A pit blaze trapped and killed 34 coal miners in eastern Ukraine early yesterday.

"Thirty people were in a trolley that was going down and three others were found near it, killed by smoke inhalation," said a spokesman for the Emergency Situations Ministry. "They have found their bodies, they are all dead."

They said rescue efforts had later turned up the body of another miner, who was not supposed to be working at the time, bringing the death toll to 34. It was the latest of many mining tragedies to plague the former Soviet state, and came only a few hours after President Leonid Kuchma spoke about the problems faced by the country's ailing coal industry on Saturday.

Twenty-nine firefighting teams were still tackling the blaze 12 hours after it broke out. It began about 570 metres (1,900ft) underground in the Ukraina mine at the town of Ukrainsk, in the ageing Donbass coalfield near Donetsk, where 107 miners were working. Firefighters had said they were struggling to reach one area of the pit. They had been pushed back by flames and thick smoke, officials said.

The fire started before dawn around a conveyor belt. Even in the early stages of the blaze, officials said there was little hope of finding the miners alive.

Ukrainian media said another fire broke out on Saturday night in a coal mine further west, near the town of Krivih Rih. Sixty men working underground were rescued and the fire was put out.

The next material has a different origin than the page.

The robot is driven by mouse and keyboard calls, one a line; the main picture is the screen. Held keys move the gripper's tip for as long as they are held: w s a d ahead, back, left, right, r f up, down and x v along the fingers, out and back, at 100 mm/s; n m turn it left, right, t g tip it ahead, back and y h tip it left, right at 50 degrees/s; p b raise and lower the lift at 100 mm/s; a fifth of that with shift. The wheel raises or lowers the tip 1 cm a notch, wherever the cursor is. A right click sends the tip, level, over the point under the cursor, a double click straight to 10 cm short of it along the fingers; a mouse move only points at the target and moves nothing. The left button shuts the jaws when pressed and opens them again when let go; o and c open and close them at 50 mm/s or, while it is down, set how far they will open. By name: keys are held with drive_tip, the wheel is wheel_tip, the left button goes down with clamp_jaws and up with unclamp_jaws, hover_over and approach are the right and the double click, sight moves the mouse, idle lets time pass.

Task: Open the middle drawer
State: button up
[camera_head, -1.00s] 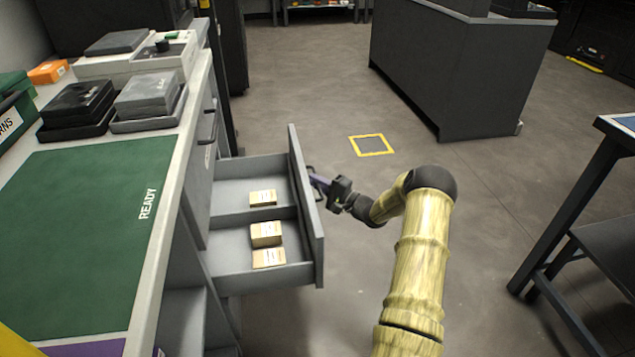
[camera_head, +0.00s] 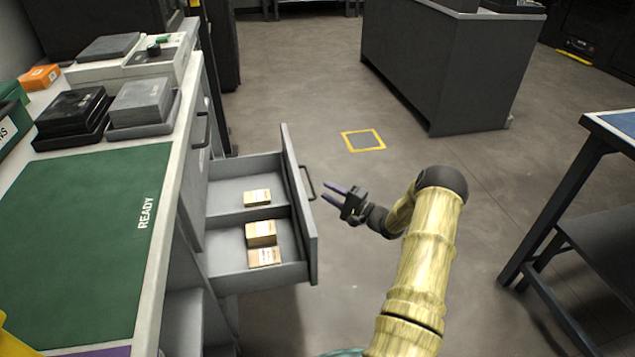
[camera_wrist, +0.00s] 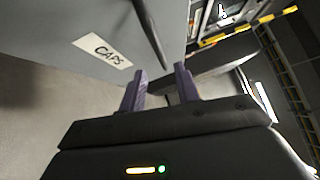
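A grey drawer (camera_head: 312,235) stands pulled out of the bench on the left, with a divider inside. Small labelled boxes lie in it: one (camera_head: 257,197) in the far compartment and two (camera_head: 262,235) in the near one. Its dark bar handle (camera_head: 307,183) is on the front face. My gripper (camera_head: 332,194) is to the right of the handle, apart from it, with its purple fingers spread and empty. In the wrist view my open fingers (camera_wrist: 160,85) point toward a dark bar (camera_wrist: 150,35) beside a grey front labelled CAPS (camera_wrist: 103,50).
Another closed front with a handle (camera_head: 201,130) is farther along the bench. A green mat (camera_head: 75,230) marked READY and several cases lie on the bench top. A blue-topped table (camera_head: 610,125) stands at the right. The floor between is clear.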

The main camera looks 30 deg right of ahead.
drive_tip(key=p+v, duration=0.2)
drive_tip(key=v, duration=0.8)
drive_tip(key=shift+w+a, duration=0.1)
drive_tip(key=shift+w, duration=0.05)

As rescuers tried to bring victims at the Ukraina mine to the surface, a government commission led by the Deputy Prime Minister, Oleh Dubyna, headed to the Donetsk region, at the heart of the coalfields, to investigate the fire.

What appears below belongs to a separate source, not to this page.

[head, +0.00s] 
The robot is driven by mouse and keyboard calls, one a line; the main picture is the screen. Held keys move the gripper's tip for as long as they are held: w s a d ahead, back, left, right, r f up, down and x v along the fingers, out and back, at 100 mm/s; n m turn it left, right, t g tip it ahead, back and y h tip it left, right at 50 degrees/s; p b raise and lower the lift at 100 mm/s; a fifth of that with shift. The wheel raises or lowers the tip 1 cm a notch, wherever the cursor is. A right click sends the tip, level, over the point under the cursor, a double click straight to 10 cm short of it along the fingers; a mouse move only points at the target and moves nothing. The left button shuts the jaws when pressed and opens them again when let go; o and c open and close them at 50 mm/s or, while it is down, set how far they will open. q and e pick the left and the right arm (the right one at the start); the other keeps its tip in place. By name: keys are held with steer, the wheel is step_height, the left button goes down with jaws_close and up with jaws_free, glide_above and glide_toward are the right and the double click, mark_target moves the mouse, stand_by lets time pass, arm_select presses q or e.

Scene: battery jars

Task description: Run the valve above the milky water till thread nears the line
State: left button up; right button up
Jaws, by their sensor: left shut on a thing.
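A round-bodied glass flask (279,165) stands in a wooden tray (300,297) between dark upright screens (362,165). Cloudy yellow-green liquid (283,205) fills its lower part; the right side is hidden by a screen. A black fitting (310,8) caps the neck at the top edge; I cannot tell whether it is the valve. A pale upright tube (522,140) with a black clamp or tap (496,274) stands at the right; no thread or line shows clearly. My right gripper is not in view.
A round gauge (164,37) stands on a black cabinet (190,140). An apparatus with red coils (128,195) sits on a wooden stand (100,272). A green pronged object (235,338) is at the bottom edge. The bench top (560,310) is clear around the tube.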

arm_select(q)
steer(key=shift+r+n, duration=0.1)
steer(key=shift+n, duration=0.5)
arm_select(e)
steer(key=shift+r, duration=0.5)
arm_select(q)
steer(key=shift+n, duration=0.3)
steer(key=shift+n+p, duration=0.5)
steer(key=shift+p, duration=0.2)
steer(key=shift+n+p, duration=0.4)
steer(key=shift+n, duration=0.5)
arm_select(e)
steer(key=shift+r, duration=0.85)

More than 3,700 miners have died in Ukraine's deep and dilapidated coal mines, which are plagued by poor working conditions, lax safety rules and lack of funds for modernisation since independence in 1991. The State Labour Safety Committee reported that 116 miners were killed in industrial accidents in Ukraine from January to June this year. About 300 miners died last year with 54 being killed in a methane gas explosion at the Zasiadko mine in Donetsk

Ukraine's coal industry is expensive and dangerous but politicians fear even more the social costs of closing the pits, which employ 450,000 people at 193 sites in areas that have few alternative jobs.